American Airlines is cutting nearly 80 percent of its flights between the U.S. and Venezuela starting in July, because the Venezuelan government owes it $750 million dollars in ticket revenue.
American is the largest foreign airline serving Venezuela, and it’s just the latest carrier to suspend most or all flights to the country.
The carrier is also scrapping all direct flights to Venezuela from New York, Dallas and San Juan, Puerto Rico, and will only fly there from Miami.
Here & Now’s Jeremy Hobson talks to Jason Bellini of the Wall Street Journal about the financial dispute that prompted American and other airlines to reduce service to Venezuela.
- Jason Bellini, video reporter and senior producer for the Wall Street Journal. He tweets @jasonbellini.
JEREMY HOBSON, HOST:
American Airlines has announced that it is cutting nearly 80 percent of its flights between the U.S. and Venezuela starting in July. That's because the Venezuelan government owes it $750 million in ticket revenue. American is the largest foreign airline serving Venezuela and it's just the latest carrier to suspend all or most flights to the country. The Wall Street Journal's Jason Bellini joins us from New York to explain. Jason going...
JASON BELLINI: Hi, Jeremy.
HOBSON: Going from 48 flights a week to 10. That's a pretty big change.
BELLINI: Yeah, and what's worse is you have to bring your own folding chair along with you. No, I kid. I probably shouldn't joke about this because this is a pretty serious situation as it's really become in Venezuela. Now direct flights on the Caracas-New York and Caracas-Dallas-Fort Worth routs on American Airlines, those are going away. The companies going to run eight flights a week between the Venezuelan capital and Miami. Now, there have been 16 other airlines that have not reached a deal with the government. This is according to the Venezuelan Airline Association and that includes Delta and United as well.
HOBSON: And what's this all about? This has to do with Venezuela's currency control system.
BELLINI: Yeah, that's right. I mean, it's affecting so many areas of Venezuela's economy, causing protests in the streets, violent protests in the streets. Last month - now we're talking about currency controls that have been imposed about a decade ago and that prevents foreign companies, that are operating in the country from converting their ticket revenues in local currency to U.S. dollars without state approval. And that's all very complicated because the system there is very complicated. There are actually three different exchange rates, too complicated to get into, but the bottom line is it makes it more expensive for people to purchase these tickets. And you've got companies that have been waiting for their cash from as far back as 2012.

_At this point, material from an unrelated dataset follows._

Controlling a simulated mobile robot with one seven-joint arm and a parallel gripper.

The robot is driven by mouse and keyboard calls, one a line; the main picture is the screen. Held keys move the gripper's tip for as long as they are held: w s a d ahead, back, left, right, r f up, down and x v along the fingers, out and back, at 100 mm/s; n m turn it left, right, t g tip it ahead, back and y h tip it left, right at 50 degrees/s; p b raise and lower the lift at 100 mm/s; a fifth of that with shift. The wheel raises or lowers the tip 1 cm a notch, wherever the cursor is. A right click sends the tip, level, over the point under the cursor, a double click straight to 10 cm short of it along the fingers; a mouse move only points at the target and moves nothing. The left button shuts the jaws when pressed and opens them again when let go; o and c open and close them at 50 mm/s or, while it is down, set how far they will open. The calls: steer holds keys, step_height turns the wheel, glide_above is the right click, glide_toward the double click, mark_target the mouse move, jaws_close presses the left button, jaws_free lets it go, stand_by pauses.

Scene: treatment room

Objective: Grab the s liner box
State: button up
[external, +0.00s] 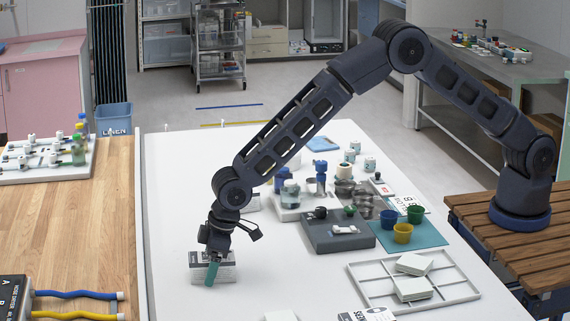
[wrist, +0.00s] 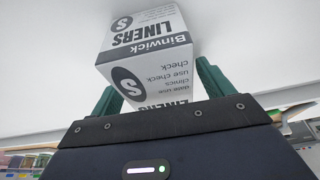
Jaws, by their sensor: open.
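The S liner box (wrist: 145,45) is a white and dark-grey carton marked "Binwick LINERS" with an S in a dark disc. In the wrist view it stands between and beyond the two green fingers of my gripper (wrist: 157,88). Its near end is partly hidden by the gripper body. In the external view the box (external: 229,269) stands on the white table, and my gripper (external: 211,272) points down at it, one green finger in front of its near face. The fingers are open, one on each side; I cannot tell whether either touches the box.
Another pale box (external: 251,203) stands behind my wrist, partly hidden. To the right are a grey block (external: 330,239), coloured cups (external: 403,233) on a teal mat and a divided white tray (external: 452,277). The white table is clear left of the box.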

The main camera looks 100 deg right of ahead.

HOBSON: And I imagine that American is not doing this because they don't want to be serving the Venezuela market. They've obviously been doing that for a long time and they make money on that route. So, are they doing this to try and put pressure on Venezuela? And how significant is it - if not just American but these other airlines as well decide they're not going to fly there, for Venezuela?
BELLINI: Well, it's significant. What's American's motivations are - that I can't speak to but - it sounds like to me like they want their money and they want to put the pressure on to get the money that's owed to them. You know, Air Canada has already suspended service. Lufthansa, Copa Airlines, they've reduced the number of tickets that have been made available in local currency. You know these problems of accessing dollars has forced many companies across the board to scale back, local production and imports and what that's causing there locally, shortages of basic goods. We're not just talking about taking a trip somewhere. We're talking about cooking oil, deodorant, car parts and as my colleague Kayjal Evas (Ph) reports, even coffins are now - there are shortages of coffins believe it or not and this is a country that is wildly plagued by the one of the regions highest murder rates.

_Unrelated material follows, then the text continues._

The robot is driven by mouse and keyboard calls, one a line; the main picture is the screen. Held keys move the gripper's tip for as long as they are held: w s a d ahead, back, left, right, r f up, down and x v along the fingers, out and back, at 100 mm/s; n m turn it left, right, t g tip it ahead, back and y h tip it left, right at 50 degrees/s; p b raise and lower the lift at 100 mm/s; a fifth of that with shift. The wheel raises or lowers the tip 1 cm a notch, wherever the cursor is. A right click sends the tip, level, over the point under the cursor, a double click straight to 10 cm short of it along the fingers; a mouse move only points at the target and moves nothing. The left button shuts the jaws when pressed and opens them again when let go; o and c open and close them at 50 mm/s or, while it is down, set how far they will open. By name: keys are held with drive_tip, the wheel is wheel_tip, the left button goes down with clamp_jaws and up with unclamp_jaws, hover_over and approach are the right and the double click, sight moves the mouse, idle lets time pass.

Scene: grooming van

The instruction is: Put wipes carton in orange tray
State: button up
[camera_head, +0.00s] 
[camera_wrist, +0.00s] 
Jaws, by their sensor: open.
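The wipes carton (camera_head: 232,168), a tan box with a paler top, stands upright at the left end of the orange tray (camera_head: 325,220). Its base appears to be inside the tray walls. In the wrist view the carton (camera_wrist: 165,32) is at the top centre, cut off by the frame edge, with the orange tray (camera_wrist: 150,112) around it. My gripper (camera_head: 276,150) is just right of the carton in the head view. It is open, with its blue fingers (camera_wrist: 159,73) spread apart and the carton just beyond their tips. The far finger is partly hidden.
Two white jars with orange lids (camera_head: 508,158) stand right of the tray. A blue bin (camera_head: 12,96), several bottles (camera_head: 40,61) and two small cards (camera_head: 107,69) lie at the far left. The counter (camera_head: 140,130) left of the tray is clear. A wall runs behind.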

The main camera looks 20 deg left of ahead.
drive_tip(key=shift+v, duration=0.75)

HOBSON: And this is just basically because of a shortage of U.S. dollars there?
BELLINI: Well, there's that but there's also the 60 percent annual inflation and the they've got these very cumbersome foreign exchange systems that, like I said, they have three different rates for the dollar. And really what this is about is, you know, under Hugo Chavez things were great in this country because they had the world's largest oil reserves. Mr. Chavez pumped oil revenues into the country's economy, but, you know, in the aftermath that he's gone and now you have a country that imports most of its consumer items and businesses have become unable to charge enough to buy those goods.
HOBSON: Jason Bellini a reporter with the Wall Street Journal, talking with us about the American Airlines decision to cut nearly 80 percent of its flights to Venezuela in a dispute over about $750 million in ticket revenue, being held by the country's government. Jason thanks for joining us.